Wednesday, November 16, 2005

Tunis: WSIS and WSA, part 4

Yesterday afternoon there was a session on e-Business. We had a selection of six speakers, of which two World Summit best-practices: Tejari, an e-Business best practice of 2003 and Web telegram, an e-Business best practice of 2005. Tejari is an e-Business portal in the United Arab Emirates. It has been very successful and is doing well. Also the people of the Tunesian Poste were present with their application of Web Telegram. At first sight you would think that the application is rather simple: the mail offices exchange telegrams, the mailman brings it to your door and that sit. But in Tunesia, the telegram is often a confirmation of a money transaction and as such it is part of the banking system. By sending web telegrams the Tunesian Poste is now able to track the telegram from sending to reception by the receiver.
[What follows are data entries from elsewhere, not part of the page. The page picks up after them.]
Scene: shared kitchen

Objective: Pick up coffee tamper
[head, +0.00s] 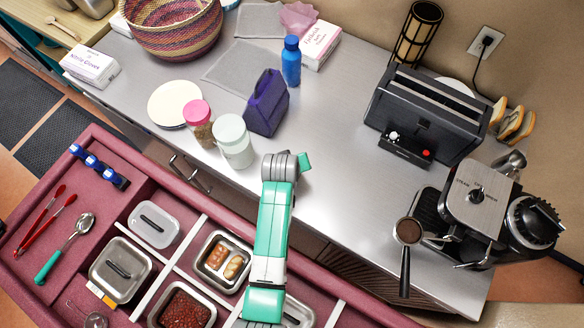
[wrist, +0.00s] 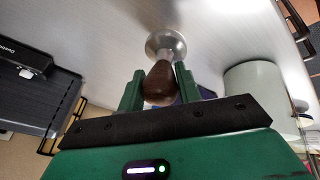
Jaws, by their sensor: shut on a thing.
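The coffee tamper (wrist: 160,82) has a dark brown wooden handle and a round silver metal base. In the wrist view its handle sits between the two green fingers of my gripper (wrist: 158,86), which are shut on it. The metal base points away from the gripper, over the grey counter. I cannot tell whether the base touches the counter. In the head view my gripper (head: 304,165) is mostly hidden behind my wrist, above the counter's front part, and the tamper does not show.
On the counter, a pale green canister (head: 233,141), a pink-lidded jar (head: 198,122) and a purple bag-like holder (head: 267,103) stand left of my gripper. A black toaster (head: 427,110) and an espresso machine (head: 478,205) stand right. Bare counter (head: 345,190) lies between.

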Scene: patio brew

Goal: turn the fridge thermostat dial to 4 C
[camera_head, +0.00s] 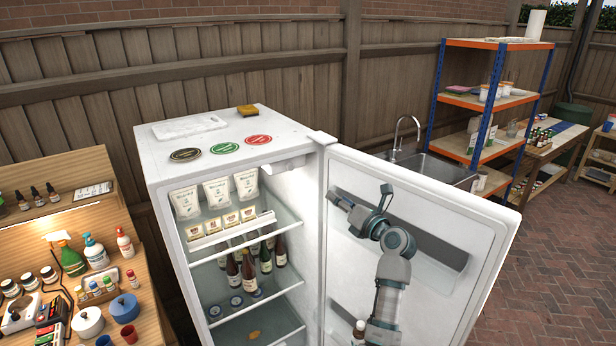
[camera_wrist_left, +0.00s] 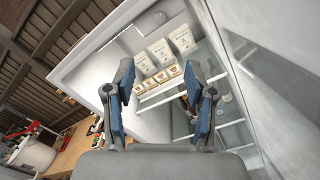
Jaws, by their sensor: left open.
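The white fridge (camera_head: 160,165) stands open, its door (camera_head: 440,215) swung out to the right. A pale housing (camera_head: 289,164) sits under the fridge roof at the inner right; I cannot make out a dial or its setting on it in the head view. In the left wrist view a pale fitting (camera_wrist_left: 155,19) shows at the top of the interior, too small to read. My left gripper (camera_head: 360,196) is in front of the door's inner side, right of the housing and apart from it. In the wrist view its two fingers (camera_wrist_left: 160,78) are spread and empty, facing the interior. My right gripper is not in view.
White pouches (camera_head: 217,192), small packs and brown bottles (camera_head: 249,272) fill the fridge shelves. Coasters (camera_head: 224,148) and a sponge (camera_head: 247,110) lie on top. A bench with bottles (camera_head: 95,252) stands left; a sink (camera_head: 435,170) and shelving (camera_head: 480,102) stand behind the door.

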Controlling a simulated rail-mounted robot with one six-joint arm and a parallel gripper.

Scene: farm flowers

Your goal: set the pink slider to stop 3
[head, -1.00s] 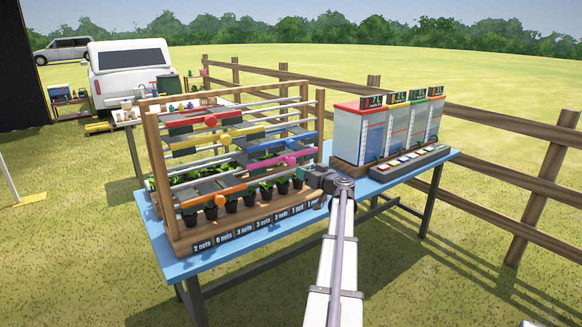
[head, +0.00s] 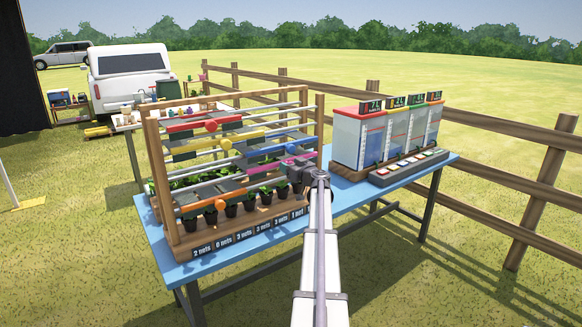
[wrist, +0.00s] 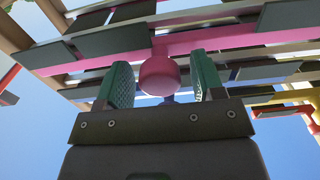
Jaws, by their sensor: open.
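The pink slider (head: 296,161) runs along a rail of the wooden rack, low on its right side. My gripper (wrist: 158,66) is at this slider in the head view, where my arm partly hides it. In the wrist view the round pink knob (wrist: 160,76) sits between my two green fingers, with a visible space on both sides. The fingers are open and not closed on it. The pink bar (wrist: 222,38) extends behind the knob, with dark panels along it. I cannot read any stop marks.
The rack also carries red (head: 210,125), yellow (head: 226,144), blue (head: 279,145) and orange (head: 220,204) sliders. Potted plants and net-count labels (head: 250,232) line its base. A box with coloured columns (head: 385,135) and a button panel (head: 408,167) stand to the right on the blue table (head: 352,192).

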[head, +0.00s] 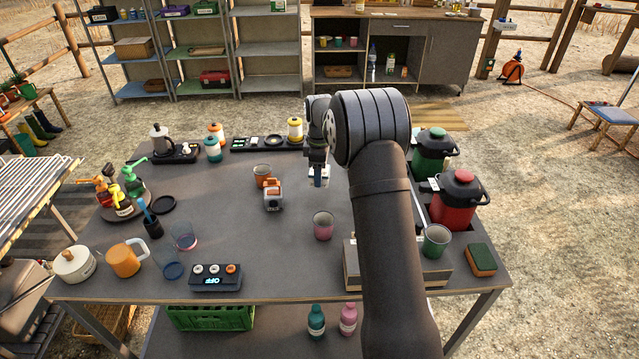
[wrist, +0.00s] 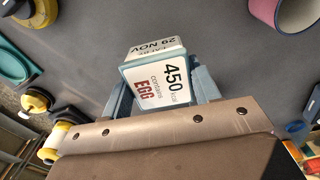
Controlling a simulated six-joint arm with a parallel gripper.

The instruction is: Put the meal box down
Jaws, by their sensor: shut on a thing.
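My gripper (wrist: 165,92) is shut on the meal box (wrist: 158,85), a small white box with a pale blue edge. Its labels read "450 kcal", "contains EGG" and "29 NOV". The fingers grip it from both sides in the wrist view. In the head view the gripper (head: 318,172) is over the back middle-right of the grey table (head: 225,220), where the box shows only as a small white patch partly hidden by the gripper. I cannot tell whether the box touches the table.
An orange cup (head: 262,174) and a small grey-and-orange device (head: 273,196) stand left of my gripper. A pink cup (head: 323,226) stands in front. Green (head: 432,152) and red (head: 458,200) jugs stand at the right. The table's middle left is clear.
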In the session we also had a kind of an ugly duck as far as the subject was concerned. It was a project concerned with user-generated content. You expect a story on the project, how they organise the production of the content. And that is what the audience got. Buntes Fernsehen (Colourful TV) enables the user and the community not only to watch, but also to be seen. As a member of a club or an institute like the fire brigade wanting to show the local community how interesting, exciting or funny club life can be, Buntes Fernsehen provides all the necessary tools to does so. In the first Buntes Fernsehen community Engerwitzdorf, a town in Upper Austria, TV from Engerwitzdorfers for Engerwitzdorfers was initiated. The passive user has become an active creative consumer. So users no longer consume only, they also contribute to the community.The story was begging the question as to business models. How are you generating revenues from user-generated content?
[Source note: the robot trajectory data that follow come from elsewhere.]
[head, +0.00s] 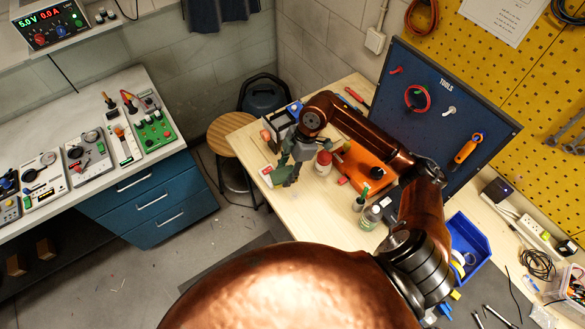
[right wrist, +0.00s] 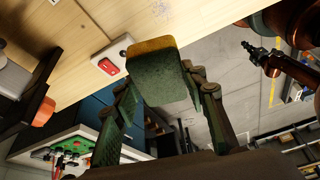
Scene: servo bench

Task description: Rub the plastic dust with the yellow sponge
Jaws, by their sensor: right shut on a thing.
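My right gripper (head: 287,172) is over the left end of the light wooden bench (head: 322,208). It is shut on the sponge (right wrist: 163,75), which fills the space between its fingers in the right wrist view. The sponge has a dark green body and a yellow-brown layer at its far end. In the head view only a small green part of the sponge (head: 283,175) shows below the fingers. A faint speckled patch (right wrist: 185,14) on the wood may be the plastic dust; I cannot be sure. I cannot make out my left gripper.
A red switch on a white block (right wrist: 108,66) lies near the bench edge. A red-and-white jar (head: 323,163), an orange case (head: 365,168) and a clear bottle (head: 370,217) stand right of the gripper. A blue tool panel (head: 440,95) rises behind. Bare wood lies in front.

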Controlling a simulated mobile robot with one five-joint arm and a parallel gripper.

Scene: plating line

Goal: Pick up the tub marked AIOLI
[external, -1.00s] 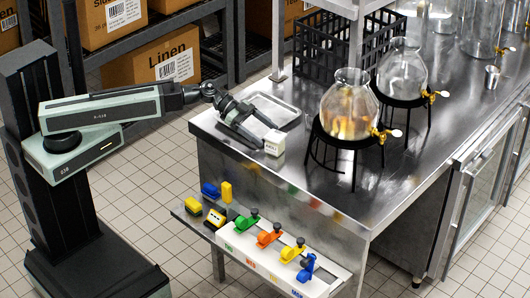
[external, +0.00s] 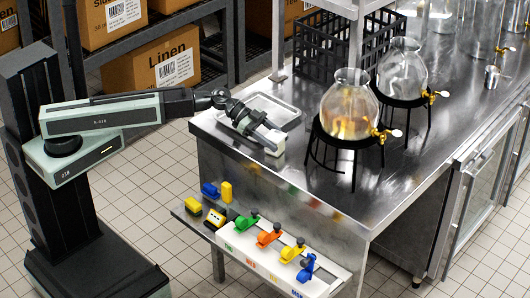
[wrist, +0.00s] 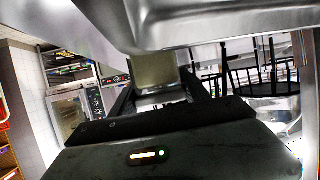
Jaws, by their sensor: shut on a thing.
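The small white tub (external: 274,142) stands on the steel counter near its left front edge. In the earlier external view its front bears a dark label that looks like AIOLI; now a finger hides that label. My gripper (external: 268,141) is shut on the tub, with its fingers on either side. In the wrist view the tub (wrist: 157,72) shows pale and shaded between the fingers of my gripper (wrist: 158,88). The tub looks upright and at counter level; I cannot tell whether it is lifted.
A shallow metal tray (external: 288,113) lies just behind my gripper. A glass dispenser with amber liquid (external: 346,105) on a black stand is close to the right. A black crate (external: 345,52) stands at the back. Coloured clamps (external: 268,235) sit on the lower shelf.
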This morning I caught an early bus, which did go straight to the Kram. Again we had to go through all the ID- and security checks: matching the badge, sending your bag through the X-Ray machine and being frisked electronically. As I was early, I missed the long rows and the predictable collapse of the security system. The security is absolutely tight. Police in front of the hotel. Lines of military three kilometres around the venue. Police on horse back and the special forces. This all for the safety of 20 heads of states and of course for the participants.

The award winners got up early for their day of celebration

This is the World Summit Award day. Two years of efforts come to an apotheosis in the Gala, celebrating creativity and ICT products. Producers are honoured and creativity celebrated with the award ceremony and performances tonight.
In the meantime there is more WSA news coming in. Abdullah from Bahrain shows the WSA catalogue of Arab WSA nominations. Gagarin from Armenia presents the national catalogue, completely in the style of the worldwide catalogue. So we see spin-offs coming about.

Minister Tarek Kamel (right) and the director of Cultnat (left)

But it does not stop there. As I recently was in Egypt for the national award and spoke with organisers about cooperation, we continued the talks about co-operation. This afternoon we concluded talks on a Memorandum of Understand. WSA will have a partner in ITIDA agency and RITSEC. Together we will work on the local competition and stimulation of content and knowledge dissemination. When minister Tarek Kamal of Communications and Information Technology walked in the draft was ready. Tomorrow the MoU will be signed in the presence of minister Tarek Kamal. Mission completed; next mission starts.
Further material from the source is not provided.